EXERCISE -> Reproduce the listing below verbatim.
- - - -
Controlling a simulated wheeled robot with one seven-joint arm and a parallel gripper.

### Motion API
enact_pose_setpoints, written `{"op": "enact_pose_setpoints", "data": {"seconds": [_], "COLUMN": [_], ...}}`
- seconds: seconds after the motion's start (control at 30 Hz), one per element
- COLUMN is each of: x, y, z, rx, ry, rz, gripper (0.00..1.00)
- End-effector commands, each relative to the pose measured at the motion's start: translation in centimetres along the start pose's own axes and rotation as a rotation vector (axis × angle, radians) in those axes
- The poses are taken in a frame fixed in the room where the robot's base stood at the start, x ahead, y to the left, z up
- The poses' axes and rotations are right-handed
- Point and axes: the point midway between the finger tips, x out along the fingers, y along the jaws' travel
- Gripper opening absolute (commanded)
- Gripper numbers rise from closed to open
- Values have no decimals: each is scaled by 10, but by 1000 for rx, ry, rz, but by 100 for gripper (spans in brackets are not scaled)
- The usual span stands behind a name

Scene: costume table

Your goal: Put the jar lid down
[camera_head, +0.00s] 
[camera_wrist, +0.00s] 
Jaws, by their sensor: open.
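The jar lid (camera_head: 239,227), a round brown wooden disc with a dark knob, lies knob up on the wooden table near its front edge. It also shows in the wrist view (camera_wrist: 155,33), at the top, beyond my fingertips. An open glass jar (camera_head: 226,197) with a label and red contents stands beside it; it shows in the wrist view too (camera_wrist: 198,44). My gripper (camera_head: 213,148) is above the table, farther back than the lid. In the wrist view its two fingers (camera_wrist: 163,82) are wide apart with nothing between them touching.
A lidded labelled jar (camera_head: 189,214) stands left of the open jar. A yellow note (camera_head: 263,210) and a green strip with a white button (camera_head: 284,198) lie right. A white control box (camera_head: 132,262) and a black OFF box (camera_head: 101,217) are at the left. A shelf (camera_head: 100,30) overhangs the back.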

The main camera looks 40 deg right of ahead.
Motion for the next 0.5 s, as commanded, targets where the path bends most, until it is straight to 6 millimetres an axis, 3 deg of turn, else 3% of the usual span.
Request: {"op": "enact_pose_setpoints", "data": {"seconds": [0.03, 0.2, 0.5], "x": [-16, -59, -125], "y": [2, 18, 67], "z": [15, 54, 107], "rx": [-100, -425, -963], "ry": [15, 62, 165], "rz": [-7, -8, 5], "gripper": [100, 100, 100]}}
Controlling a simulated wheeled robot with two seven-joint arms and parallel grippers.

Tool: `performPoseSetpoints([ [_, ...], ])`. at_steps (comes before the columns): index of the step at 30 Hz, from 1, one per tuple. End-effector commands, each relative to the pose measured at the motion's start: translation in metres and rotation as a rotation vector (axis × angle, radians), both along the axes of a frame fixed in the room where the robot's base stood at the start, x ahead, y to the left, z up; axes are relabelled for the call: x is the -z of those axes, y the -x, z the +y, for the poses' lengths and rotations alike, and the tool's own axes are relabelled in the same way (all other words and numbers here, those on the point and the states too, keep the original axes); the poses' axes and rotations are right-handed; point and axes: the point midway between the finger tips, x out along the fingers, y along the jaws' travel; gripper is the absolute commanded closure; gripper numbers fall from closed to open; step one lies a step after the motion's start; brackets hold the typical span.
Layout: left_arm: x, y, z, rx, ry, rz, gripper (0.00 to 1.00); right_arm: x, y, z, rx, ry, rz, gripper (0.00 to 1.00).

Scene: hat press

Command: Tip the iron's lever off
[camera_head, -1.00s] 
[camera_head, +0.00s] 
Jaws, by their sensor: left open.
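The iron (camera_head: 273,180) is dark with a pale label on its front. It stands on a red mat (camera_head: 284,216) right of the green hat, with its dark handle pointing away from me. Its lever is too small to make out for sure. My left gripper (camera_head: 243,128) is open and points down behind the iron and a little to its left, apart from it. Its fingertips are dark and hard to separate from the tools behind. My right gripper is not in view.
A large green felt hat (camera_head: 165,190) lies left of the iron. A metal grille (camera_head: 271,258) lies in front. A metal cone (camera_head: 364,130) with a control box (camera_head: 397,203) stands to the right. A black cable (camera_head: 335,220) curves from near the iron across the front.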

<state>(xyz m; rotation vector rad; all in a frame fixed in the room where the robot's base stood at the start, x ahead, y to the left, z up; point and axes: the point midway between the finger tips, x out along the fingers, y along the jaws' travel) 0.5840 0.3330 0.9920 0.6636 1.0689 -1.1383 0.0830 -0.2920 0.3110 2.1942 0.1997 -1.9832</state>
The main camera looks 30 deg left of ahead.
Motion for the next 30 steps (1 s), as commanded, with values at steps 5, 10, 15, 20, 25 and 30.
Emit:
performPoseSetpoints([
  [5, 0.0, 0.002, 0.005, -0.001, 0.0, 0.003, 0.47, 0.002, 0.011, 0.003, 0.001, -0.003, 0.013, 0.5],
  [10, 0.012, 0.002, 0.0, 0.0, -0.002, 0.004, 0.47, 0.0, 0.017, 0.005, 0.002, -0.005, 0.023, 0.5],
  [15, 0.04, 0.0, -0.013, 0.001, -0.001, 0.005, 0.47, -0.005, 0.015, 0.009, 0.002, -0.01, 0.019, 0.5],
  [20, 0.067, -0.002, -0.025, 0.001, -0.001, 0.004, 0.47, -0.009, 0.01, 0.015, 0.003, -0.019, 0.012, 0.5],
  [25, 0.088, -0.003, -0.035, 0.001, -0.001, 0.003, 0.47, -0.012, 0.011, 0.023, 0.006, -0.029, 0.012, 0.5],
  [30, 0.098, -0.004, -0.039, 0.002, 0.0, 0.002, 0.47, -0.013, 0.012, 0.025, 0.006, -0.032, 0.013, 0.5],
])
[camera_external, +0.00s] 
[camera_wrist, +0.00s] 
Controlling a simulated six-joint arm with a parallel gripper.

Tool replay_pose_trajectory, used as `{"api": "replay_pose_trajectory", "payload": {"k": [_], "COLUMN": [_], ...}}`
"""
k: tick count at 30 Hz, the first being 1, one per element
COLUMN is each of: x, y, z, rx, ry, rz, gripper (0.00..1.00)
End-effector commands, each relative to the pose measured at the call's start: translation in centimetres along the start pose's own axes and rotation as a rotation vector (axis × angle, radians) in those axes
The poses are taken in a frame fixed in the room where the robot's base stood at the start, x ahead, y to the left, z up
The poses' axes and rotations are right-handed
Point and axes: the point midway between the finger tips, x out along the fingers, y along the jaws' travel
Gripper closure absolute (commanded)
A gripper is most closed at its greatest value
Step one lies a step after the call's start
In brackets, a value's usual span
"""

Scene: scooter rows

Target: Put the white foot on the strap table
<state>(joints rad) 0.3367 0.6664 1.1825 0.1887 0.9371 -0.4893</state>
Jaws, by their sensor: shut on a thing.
- - - -
FULL SOLUTION ->
Controlling a simulated wheeled robot with one seven-joint arm and a parallel gripper.

### Motion API
enact_pose_setpoints, written `{"op": "enact_pose_setpoints", "data": {"seconds": [_], "COLUMN": [_], ...}}`
- seconds: seconds after the motion's start (control at 30 Hz), one per element
- COLUMN is each of: x, y, z, rx, ry, rz, gripper (0.00..1.00)
- End-effector commands, each relative to the pose measured at the motion's start: translation in centimetres along the start pose's own axes and rotation as a rotation vector (axis × angle, radians) in those axes
- The poses are taken in a frame fixed in the room where the robot's base stood at the start, x ahead, y to the left, z up
- The poses' axes and rotations are right-handed
- Point and axes: the point midway between the finger tips, x out along the fingers, y along the jaws' travel
- Gripper opening absolute (commanded)
- Gripper numbers rise from closed to open
- Values have no decimals: each is scaled by 10, but by 1000 for rx, ry, rz, but by 100 for gripper (spans in brackets are not scaled)
- The usual span stands behind a name

Scene: costume table

Your goal: Put the jar lid down
[camera_head, +0.00s] 
[camera_wrist, +0.00s] 
Jaws, by their sensor: open.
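The jar lid (camera_head: 239,227), a round brown wooden disc with a dark knob, lies knob up on the wooden table near its front edge. It also shows in the wrist view (camera_wrist: 155,33), at the top, beyond my fingertips. An open glass jar (camera_head: 226,197) with a label and red contents stands beside it; it shows in the wrist view too (camera_wrist: 198,44). My gripper (camera_head: 213,148) is above the table, farther back than the lid. In the wrist view its two fingers (camera_wrist: 163,82) are wide apart with nothing between them touching.
A lidded labelled jar (camera_head: 189,214) stands left of the open jar. A yellow note (camera_head: 263,210) and a green strip with a white button (camera_head: 284,198) lie right. A white control box (camera_head: 132,262) and a black OFF box (camera_head: 101,217) are at the left. A shelf (camera_head: 100,30) overhangs the back.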

The main camera looks 40 deg right of ahead.
Motion for the next 0.5 s, as commanded, targets where the path bends most, until it is straight to 6 millimetres an axis, 3 deg of turn, else 3% of the usual span.
Request: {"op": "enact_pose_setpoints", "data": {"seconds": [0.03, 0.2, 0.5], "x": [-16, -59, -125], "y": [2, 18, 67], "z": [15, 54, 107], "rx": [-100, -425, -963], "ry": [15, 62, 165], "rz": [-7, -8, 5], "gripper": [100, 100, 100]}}
Controlling a simulated wheeled robot with two seven-joint arms and parallel grippers.

Tool: `performPoseSetpoints([ [_, ...], ])`. at_steps (comes before the columns): index of the step at 30 Hz, from 1, one per tuple. End-effector commands, each relative to the pose measured at the motion's start: translation in metres and rotation as a rotation vector (axis × angle, radians), both along the axes of a frame fixed in the room where the robot's base stood at the start, x ahead, y to the left, z up; axes are relabelled for the call: x is the -z of those axes, y the -x, z the +y, for the poses' lengths and rotations alike, and the tool's own axes are relabelled in the same way (all other words and numbers here, those on the point and the states too, keep the original axes); the poses' axes and rotations are right-handed; point and axes: the point midway between the finger tips, x out along the fingers, y along the jaws' travel; gripper is the absolute commanded closure; gripper numbers fall from closed to open; step one lies a step after the motion's start; brackets hold the typical span.
Layout: left_arm: x, y, z, rx, ry, rz, gripper (0.00 to 1.00); right_arm: x, y, z, rx, ry, rz, gripper (0.00 to 1.00).

Scene: hat press

Command: Tip the iron's lever off
[camera_head, -1.00s] 
[camera_head, +0.00s] 
Jaws, by their sensor: left open.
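The iron (camera_head: 273,180) is dark with a pale label on its front. It stands on a red mat (camera_head: 284,216) right of the green hat, with its dark handle pointing away from me. Its lever is too small to make out for sure. My left gripper (camera_head: 243,128) is open and points down behind the iron and a little to its left, apart from it. Its fingertips are dark and hard to separate from the tools behind. My right gripper is not in view.
A large green felt hat (camera_head: 165,190) lies left of the iron. A metal grille (camera_head: 271,258) lies in front. A metal cone (camera_head: 364,130) with a control box (camera_head: 397,203) stands to the right. A black cable (camera_head: 335,220) curves from near the iron across the front.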

<state>(xyz m; rotation vector rad; all in a frame fixed in the room where the robot's base stood at the start, x ahead, y to the left, z up; point and axes: the point midway between the finger tips, x out along the fingers, y along the jaws' travel) 0.5840 0.3330 0.9920 0.6636 1.0689 -1.1383 0.0830 -0.2920 0.3110 2.1942 0.1997 -1.9832</state>
The main camera looks 30 deg left of ahead.
Motion for the next 30 steps (1 s), as commanded, with values at steps 5, 10, 15, 20, 25 and 30.
Emit:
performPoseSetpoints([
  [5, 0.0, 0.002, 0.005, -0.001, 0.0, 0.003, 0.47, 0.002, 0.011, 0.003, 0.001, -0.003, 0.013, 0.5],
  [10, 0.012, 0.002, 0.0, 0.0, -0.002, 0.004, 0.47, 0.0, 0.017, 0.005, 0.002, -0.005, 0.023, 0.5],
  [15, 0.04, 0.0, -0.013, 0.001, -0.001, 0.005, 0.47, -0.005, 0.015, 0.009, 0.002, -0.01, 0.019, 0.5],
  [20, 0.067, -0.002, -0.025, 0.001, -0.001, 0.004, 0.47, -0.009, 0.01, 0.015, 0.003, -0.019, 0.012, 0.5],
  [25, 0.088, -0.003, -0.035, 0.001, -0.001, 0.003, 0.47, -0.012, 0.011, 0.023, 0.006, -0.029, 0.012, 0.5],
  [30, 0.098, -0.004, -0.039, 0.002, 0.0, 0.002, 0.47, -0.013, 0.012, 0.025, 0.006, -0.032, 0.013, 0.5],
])
[camera_external, +0.00s] 
[camera_wrist, +0.00s] 
Controlling a simulated six-joint arm with a parallel gripper.

Tool replay_pose_trajectory, used as `{"api": "replay_pose_trajectory", "payload": {"k": [_], "COLUMN": [_], ...}}`
"""
k: tick count at 30 Hz, the first being 1, one per element
COLUMN is each of: x, y, z, rx, ry, rz, gripper (0.00..1.00)
End-effector commands, each relative to the pose measured at the call's start: translation in centimetres along the start pose's own axes and rotation as a rotation vector (axis × angle, radians) in those axes
The poses are taken in a frame fixed in the room where the robot's base stood at the start, x ahead, y to the left, z up
The poses' axes and rotations are right-handed
Point and axes: the point midway between the finger tips, x out along the fingers, y along the jaws' travel
Gripper closure absolute (commanded)
A gripper is most closed at its greatest value
Step one lies a step after the call's start
In brackets, a value's usual span
"""

Scene: scooter rows

Target: Put the white foot on the strap table
<state>(joints rad) 0.3367 0.6664 1.1825 0.1887 0.9371 -0.4893</state>
Jaws, by their sensor: shut on a thing.

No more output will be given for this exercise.